The Problem: The factory wants to get smarter. To do this, they usually hire more specialized workers (this is called Mixture of Experts or MoE).

If you have 100 specialized workers, the factory can handle complex tasks much better.
But here's the catch: In the old "Attention" factories, you could easily hire 100 workers and only let 2 of them work on a specific package. The cost stayed low.
In the "Conveyor Belt" (SSM) factory, the "state" (the memory of where the belt is) is the most expensive part of the job. If you hire 100 workers and let them all update the conveyor belt memory simultaneously, the factory slows down to a crawl. It defeats the purpose of having a fast conveyor belt.

The Solution: Swimba (Switch Mamba)

The authors of this paper invented Swimba. Think of Swimba as a clever new management strategy for the conveyor belt factory.

The Two Bad Ideas (The "Separate Trajectories" Approach)

Imagine you try to hire 100 experts.

Bad Idea A: You build 100 separate conveyor belts. Each expert gets their own belt and their own memory.
- Result: The factory is now 100 times slower because you are running 100 belts at once.
Bad Idea B: You keep one belt, but you ask all 100 experts to shout out their instructions at the same time, and you try to average them out.
- Result: This is messy and doesn't really let the experts specialize.

The Swimba Idea (The "Parameter Mixing" Approach)

Swimba uses a Single Conveyor Belt but changes how the experts contribute.

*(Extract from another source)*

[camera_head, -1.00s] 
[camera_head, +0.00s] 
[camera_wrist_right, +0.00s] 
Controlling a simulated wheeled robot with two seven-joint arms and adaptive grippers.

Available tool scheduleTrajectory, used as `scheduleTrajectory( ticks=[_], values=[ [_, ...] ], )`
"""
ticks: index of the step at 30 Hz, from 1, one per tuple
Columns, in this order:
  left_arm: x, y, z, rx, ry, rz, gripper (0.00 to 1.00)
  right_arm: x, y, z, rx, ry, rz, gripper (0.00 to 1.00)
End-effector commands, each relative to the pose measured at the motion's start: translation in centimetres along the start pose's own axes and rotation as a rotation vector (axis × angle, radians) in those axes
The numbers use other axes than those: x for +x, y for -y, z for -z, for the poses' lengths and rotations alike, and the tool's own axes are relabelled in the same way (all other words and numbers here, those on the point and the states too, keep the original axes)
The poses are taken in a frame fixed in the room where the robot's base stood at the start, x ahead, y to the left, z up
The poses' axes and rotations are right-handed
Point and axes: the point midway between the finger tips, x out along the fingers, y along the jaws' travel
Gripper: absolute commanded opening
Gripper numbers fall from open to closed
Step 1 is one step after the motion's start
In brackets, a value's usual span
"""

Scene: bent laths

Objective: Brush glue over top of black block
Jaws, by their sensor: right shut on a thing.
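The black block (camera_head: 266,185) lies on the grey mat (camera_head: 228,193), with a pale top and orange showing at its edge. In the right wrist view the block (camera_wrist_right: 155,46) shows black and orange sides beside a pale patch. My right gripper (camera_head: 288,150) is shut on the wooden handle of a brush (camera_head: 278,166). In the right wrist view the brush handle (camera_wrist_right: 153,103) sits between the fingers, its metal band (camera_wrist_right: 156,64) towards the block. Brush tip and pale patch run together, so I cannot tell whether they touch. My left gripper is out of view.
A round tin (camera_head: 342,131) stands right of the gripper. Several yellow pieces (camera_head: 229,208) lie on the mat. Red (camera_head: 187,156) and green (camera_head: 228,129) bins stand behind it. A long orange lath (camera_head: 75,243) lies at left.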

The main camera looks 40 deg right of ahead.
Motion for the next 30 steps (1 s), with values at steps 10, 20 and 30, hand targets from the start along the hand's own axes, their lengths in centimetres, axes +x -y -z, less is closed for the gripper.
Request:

The Router (The Foreman): For every single package that comes down the line, a smart "Foreman" (the router) looks at it and says, "This package needs the help of Expert #3 and Expert #7."
The Specialized Tools: Instead of having Expert #3 and Expert #7 run their own separate belts, they provide specialized tools (parameters) for the one main belt.
- Expert #3 might say, "For this package, tighten the screw on the left."
- Expert #7 might say, "For this package, loosen the screw on the right."
The Mix: The Foreman mixes these instructions together instantly to create a single, custom instruction set for the conveyor belt.
The Result: The conveyor belt moves once, following the custom instructions. The factory gets the brainpower of 100 experts, but the speed of a factory with only 1 belt.

Why is this a big deal? (The Analogy of the "One-Step Dance")

Think of the AI model as a dancer.

The Old Mamba: The dancer has a specific routine. They move their feet (update the state) based on the music.
The "Separate SSM" MoE: Imagine trying to have 100 dancers do the routine at the same time to get a better performance. It's chaotic and expensive.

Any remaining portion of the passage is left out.